Das vielleicht größte Wunderwerk ist gleich der Eingangssatz: ein Dialog zwischen den beiden Chören in schmerzhaftem Moll und vorwärtsdrängendem 12/8-Takt. Sofort fühlt man sich in die engen Gassen Jerusalems versetzt, wo das Drama seinen Lauf nimmt. Der erste Chor (die "Tochter Zion") ist direkt Augenzeuge, der zweite Chor ("die Gläubigen") muss dagegen immer nachfragen, was denn eigentlich da vorne geschieht. Das Hin und Her zwischen den beiden Chören und Orchestern wird im Mittelteil überstrahlt vom Choral "Oh Lamm Gottes unschuldig", der von einem dritten Chor aus (Knaben-)Sopranen eingewoben wird, so als ob plötzlich der Himmel aufbräche – ein kontrapunktisches Kunststück, das unter die Haut geht.
Bachs "Matthäus-Passion" auf CD mit Chor und Symphonieorchester des Bayerischen Rundfunks
Auch in einigen Arien und im Schlusschor wird diese doppelchörige Struktur fortgeführt. Die größte Wirkung entfalten aber nicht unbedingt die Arien mit der größten kontrapunktischen Komplexität, sondern die mit der berührendsten emotionalen Tiefe. Ganz vorne steht dabei die Alt-Arie "Erbarme dich", die auf die Verleugnung durch Petrus reagiert und Reue und die Hoffnung auf Vergebung auf herzzerreißende Weise zum Ausdruck bringt. Aber auch die innige Sopran-Arie "Aus Liebe will mein Heiland sterben" (ohne Bassfundament, stattdessen mit zwei Oboen da caccia) oder die letzte Arie der Passion, die Bass-Arie "Mache dich, mein Herze, rein" mit ihren tröstlichen Terz- und Sextparallelen, gehören zu den Perlen im Bach’schen Schaffen und büßen auch in rein instrumentalen Arrangements wenig von ihrer Wirkung ein.
Den Evangeliumstext hat Bach demgegenüber vergleichsweise schmucklos vertont, dafür aber vielfach tonsymbolisch aufgeladen. Meisterlich in der Verknappung und dramatischen Zuspitzung erscheinen die Chöre der Menschenmenge, während Jesus stets von einem Heiligenschein aus Streicherklängen umgeben ist – nur bei seinen letzten Worten "Mein Gott, mein Gott, warum hast du mich verlassen" verlässt ihn auch der Streicherglanz.
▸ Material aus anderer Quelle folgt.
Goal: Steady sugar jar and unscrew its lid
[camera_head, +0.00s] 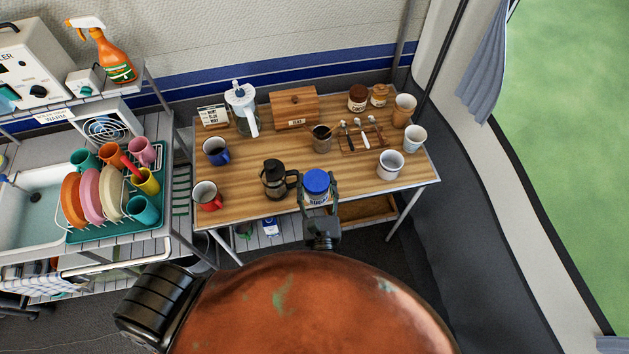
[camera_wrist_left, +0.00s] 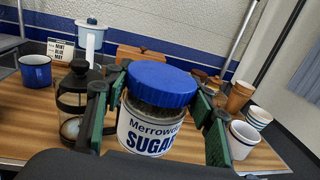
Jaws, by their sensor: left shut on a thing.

Carl Friedrich Zelter, Leiter der Berliner Sing-Akademie, besaß eine Kopie von Bachs Passion und führte gelegentlich einzelne Sätze daraus auf. Dadurch weckte er die Begeisterung des jungen Felix Mendelssohn-Bartholdy, der das Werk am 11. März 1829 zum ersten Mal nach fast hundert Jahren wieder zur Aufführung brachte und damit eine regelrechte Bach-Renaissance auslöste. Allerdings hatte Mendelssohn erheblich in das Werk eingegriffen: Mehr als die Hälfte der Arien fehlte, sogar der Bibeltext wurde gekürzt, Frauenstimmen ersetzten die Knaben, und anstelle der beiden kleinen Chöre stand ein 158köpfiger Chor auf der Bühne. Gleichwohl sollte Mendelssohns romantisierende Auffassung die Aufführungstradition bis weit in die zweite Hälfte des 20. Jahrhunderts hinein prägen.
Ja – zumindest könnte auch Bach, der wie jeder Barockkomponist in erster Linie anlassbezogene Gebrauchsmusik komponierte, das so gesehen haben. Immerhin erstellte er 1736 von seiner "großen Passion" eine Prachthandschrift, in der er den Bibeltext und den Eingangschoral "O Lamm Gottes unschuldig" mit blutroter Tinte hervorhob. Das hat er in keinem anderen Autograph getan. Er scheint sich also durchaus bewusst gewesen zu sein, dass dieses Werk etwas Besonderes ist – ein Stück, das die Menschen bewegt bis zum heutigen Tag.